Photographer Collier Schorr has said, “I want to show the whole temperature of masculinity because—and I can only approach it as a woman—from the outside, masculinity has been depicted in very black-and-white terms.” Accordingly, the artists selected for this exhibition reject such comfortable “black-and-white” imagery. Shaun Leonardo’s dramatic boxing performance calls attention to the intimate, homosocial dynamics that structure very physical sports. A video work by Mark Bradford shows him—a tall, gay, black man and former hairdresser from south-central Los Angeles—playing basketball while wearing a long silken ball gown in the colors of the Los Angeles Lakers. Hank Willis Thomas’s photographs deconstruct the ways in which race and sexuality are exploited to brand and market male athletes; and Joe Sola’s video works assume an outsider’s perspective on football, addressing the social exclusivity of competitive athletics through humor and farce. Matthew Barney’s early sculptural work with Vaseline and weight-training equipment, as well as his body-based performance practice, stresses the sexual, sometimes abject dimension of athletic training.
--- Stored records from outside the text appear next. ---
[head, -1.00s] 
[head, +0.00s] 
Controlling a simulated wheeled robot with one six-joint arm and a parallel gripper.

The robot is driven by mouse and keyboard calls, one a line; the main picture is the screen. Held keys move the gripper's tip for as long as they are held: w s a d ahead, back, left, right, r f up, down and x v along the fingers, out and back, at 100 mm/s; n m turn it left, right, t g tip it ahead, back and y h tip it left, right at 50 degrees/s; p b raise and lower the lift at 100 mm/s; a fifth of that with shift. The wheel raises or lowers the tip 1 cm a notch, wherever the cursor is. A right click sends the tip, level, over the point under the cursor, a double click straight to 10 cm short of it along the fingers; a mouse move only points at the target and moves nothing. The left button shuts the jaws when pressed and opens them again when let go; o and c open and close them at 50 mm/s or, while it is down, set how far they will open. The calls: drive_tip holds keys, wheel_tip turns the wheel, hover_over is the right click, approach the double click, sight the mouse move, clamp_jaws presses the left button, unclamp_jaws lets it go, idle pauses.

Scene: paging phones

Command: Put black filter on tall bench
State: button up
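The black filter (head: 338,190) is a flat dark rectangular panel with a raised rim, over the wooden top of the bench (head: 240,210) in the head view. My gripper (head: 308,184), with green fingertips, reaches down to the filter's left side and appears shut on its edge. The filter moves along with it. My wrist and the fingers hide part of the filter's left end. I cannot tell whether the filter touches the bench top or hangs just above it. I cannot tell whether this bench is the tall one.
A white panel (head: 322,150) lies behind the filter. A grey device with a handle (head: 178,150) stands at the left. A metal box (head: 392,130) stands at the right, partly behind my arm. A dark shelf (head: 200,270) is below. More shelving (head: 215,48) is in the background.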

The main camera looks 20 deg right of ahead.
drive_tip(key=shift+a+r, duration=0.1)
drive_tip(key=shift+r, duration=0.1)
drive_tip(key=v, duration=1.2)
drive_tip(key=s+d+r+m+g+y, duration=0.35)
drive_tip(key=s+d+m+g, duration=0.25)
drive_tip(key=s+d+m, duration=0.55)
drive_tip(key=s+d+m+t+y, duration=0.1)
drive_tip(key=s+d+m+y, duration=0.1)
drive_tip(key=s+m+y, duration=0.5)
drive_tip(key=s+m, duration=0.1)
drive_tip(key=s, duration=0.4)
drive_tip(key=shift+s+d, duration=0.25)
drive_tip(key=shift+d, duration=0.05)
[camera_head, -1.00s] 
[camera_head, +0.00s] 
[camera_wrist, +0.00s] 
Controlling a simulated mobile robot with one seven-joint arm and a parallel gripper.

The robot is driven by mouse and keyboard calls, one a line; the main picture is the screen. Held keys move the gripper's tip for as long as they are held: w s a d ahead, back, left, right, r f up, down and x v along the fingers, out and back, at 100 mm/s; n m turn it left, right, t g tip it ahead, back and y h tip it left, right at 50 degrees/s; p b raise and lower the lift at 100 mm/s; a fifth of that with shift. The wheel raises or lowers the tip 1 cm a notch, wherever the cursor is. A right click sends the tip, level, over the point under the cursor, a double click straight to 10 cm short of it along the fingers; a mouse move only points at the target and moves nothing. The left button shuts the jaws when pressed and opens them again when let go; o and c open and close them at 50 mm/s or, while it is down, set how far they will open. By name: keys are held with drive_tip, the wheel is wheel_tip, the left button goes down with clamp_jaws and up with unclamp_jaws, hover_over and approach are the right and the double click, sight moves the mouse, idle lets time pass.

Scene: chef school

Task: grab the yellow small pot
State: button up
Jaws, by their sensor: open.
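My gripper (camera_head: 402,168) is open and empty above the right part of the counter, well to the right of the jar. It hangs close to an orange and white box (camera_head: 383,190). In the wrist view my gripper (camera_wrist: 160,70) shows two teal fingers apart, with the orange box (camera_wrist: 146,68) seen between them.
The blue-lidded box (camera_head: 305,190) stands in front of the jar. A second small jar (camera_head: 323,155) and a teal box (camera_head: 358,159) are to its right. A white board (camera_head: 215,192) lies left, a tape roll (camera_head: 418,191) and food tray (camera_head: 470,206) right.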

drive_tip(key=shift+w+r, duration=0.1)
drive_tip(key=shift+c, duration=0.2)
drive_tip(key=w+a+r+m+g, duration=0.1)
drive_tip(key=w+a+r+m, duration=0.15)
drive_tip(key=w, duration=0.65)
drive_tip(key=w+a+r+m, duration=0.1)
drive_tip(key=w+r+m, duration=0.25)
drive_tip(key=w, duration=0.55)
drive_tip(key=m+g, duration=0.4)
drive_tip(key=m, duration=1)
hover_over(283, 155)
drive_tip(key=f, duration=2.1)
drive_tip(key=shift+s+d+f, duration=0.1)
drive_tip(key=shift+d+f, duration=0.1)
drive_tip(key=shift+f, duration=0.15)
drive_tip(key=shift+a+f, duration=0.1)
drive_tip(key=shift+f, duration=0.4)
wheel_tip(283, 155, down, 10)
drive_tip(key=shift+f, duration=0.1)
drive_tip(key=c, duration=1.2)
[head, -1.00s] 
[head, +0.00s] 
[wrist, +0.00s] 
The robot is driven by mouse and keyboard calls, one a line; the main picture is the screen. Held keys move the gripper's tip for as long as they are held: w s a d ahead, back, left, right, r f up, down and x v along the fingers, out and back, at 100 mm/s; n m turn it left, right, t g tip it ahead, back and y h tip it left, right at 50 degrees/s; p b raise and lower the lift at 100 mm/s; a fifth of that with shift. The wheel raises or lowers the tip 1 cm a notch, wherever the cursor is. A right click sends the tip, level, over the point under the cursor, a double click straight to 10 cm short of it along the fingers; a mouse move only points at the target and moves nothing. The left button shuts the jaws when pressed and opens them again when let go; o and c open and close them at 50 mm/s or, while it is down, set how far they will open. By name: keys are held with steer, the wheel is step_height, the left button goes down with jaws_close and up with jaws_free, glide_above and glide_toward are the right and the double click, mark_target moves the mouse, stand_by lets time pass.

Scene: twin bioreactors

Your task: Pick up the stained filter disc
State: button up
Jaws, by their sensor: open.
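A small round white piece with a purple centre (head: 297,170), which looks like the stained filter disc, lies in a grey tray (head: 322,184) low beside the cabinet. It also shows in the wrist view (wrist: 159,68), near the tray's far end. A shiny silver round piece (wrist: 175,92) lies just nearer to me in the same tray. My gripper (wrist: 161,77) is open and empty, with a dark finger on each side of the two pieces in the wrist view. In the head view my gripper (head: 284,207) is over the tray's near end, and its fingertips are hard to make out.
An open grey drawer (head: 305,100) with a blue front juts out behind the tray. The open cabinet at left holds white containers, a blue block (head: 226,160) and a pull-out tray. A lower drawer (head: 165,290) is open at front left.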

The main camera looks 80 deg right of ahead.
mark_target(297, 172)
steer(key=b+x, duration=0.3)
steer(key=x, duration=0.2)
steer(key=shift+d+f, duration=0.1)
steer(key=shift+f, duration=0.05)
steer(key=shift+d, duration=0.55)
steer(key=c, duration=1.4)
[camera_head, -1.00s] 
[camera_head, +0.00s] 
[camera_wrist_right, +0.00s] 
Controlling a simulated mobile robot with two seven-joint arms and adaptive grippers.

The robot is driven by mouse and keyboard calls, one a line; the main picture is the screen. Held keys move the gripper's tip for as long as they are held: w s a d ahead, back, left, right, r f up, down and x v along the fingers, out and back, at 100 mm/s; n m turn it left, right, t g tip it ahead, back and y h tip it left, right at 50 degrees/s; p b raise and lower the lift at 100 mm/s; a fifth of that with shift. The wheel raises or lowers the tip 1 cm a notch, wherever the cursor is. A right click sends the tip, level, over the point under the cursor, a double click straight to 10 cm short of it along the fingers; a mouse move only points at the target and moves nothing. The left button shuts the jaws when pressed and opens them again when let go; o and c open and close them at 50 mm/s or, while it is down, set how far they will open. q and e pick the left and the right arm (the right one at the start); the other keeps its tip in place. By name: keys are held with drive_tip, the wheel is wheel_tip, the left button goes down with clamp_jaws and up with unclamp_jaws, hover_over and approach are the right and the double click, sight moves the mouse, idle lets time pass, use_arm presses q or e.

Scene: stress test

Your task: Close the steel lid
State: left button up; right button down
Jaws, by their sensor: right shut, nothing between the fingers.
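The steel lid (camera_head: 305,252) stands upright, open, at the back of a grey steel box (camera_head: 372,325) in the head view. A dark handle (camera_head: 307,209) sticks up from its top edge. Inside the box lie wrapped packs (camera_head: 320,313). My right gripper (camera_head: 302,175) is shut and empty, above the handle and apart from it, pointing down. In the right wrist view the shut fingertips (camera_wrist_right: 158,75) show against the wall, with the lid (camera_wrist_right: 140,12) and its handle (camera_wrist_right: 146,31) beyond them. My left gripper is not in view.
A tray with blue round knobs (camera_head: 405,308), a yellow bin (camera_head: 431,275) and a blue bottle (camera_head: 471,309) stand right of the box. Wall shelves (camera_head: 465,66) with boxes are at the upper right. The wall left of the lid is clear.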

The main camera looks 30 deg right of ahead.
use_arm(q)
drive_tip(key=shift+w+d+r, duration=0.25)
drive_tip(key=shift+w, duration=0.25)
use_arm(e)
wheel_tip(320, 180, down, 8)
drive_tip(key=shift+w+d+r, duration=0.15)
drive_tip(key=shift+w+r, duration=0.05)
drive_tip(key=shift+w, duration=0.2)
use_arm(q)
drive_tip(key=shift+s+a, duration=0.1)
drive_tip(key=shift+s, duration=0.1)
Several artists and theorists have argued convincingly that social identities—including race, gender, and sexuality—are performed, coded, and contingent. However, the professional male athlete has until recently been overlooked by critically minded artists, critics, art historians, and curators.
Mixed Signals is accompanied by an illustrated catalogue with an essay by the show's curator, Christopher Bedford, assistant curator at the Los Angeles County Museum of Art (LACMA); the exhibition is an expanded version of Bedford's Contemporary Projects 11: HardTargets—Masculinity and American Sports, organized by LACMA.